In the entries below, how many lines hold the string "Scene"? Give only the number.

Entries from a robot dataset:
########################################

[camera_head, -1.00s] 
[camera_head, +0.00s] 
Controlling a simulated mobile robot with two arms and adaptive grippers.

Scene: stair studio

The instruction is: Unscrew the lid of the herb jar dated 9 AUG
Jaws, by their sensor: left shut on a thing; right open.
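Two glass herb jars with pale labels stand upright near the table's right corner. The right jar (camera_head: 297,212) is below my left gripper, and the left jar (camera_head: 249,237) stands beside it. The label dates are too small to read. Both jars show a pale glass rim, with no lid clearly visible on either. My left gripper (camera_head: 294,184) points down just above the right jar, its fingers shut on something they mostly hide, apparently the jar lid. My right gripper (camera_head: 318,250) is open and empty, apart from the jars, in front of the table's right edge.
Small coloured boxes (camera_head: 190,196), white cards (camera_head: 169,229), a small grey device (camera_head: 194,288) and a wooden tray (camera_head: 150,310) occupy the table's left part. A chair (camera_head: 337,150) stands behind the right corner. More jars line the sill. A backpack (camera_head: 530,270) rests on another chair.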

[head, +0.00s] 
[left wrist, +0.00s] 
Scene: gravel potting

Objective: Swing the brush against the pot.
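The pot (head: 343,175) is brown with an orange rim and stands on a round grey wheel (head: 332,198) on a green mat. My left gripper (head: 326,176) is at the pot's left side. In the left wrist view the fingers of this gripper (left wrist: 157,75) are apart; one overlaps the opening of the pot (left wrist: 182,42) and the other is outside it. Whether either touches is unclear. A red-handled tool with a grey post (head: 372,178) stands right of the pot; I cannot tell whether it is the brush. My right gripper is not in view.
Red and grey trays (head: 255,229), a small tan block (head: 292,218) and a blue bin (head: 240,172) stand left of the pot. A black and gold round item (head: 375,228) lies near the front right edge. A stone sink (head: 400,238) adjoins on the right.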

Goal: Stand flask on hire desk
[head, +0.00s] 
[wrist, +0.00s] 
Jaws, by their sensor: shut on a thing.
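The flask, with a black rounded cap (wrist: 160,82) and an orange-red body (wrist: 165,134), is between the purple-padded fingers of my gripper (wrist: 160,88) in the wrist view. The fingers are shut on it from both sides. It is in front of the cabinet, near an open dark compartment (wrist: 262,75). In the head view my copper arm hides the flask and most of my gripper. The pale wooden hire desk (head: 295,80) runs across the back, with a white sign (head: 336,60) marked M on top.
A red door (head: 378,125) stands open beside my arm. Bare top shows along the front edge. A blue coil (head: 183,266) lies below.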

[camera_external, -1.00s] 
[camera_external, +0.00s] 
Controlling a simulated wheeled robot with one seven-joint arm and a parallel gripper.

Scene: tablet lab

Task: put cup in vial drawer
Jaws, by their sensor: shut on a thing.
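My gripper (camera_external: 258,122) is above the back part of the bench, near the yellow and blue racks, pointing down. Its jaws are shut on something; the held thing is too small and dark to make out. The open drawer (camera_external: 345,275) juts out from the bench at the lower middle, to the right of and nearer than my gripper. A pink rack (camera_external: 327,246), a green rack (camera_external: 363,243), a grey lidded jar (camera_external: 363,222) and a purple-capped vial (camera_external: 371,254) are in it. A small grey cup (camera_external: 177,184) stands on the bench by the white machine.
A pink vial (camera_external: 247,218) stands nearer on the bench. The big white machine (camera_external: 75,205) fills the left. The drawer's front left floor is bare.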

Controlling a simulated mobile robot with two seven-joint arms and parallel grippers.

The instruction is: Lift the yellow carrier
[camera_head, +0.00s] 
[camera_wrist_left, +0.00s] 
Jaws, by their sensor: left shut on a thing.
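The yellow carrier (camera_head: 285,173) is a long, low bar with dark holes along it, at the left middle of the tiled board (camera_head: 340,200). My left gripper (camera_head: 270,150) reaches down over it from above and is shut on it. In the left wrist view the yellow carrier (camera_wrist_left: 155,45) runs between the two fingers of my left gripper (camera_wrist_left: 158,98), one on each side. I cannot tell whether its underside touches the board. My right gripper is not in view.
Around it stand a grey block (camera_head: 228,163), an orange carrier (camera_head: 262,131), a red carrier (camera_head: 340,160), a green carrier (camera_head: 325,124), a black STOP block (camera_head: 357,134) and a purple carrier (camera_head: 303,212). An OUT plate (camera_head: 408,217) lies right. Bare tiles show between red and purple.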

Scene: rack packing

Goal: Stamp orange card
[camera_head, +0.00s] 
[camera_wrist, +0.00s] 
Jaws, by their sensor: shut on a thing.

########################################

Response
4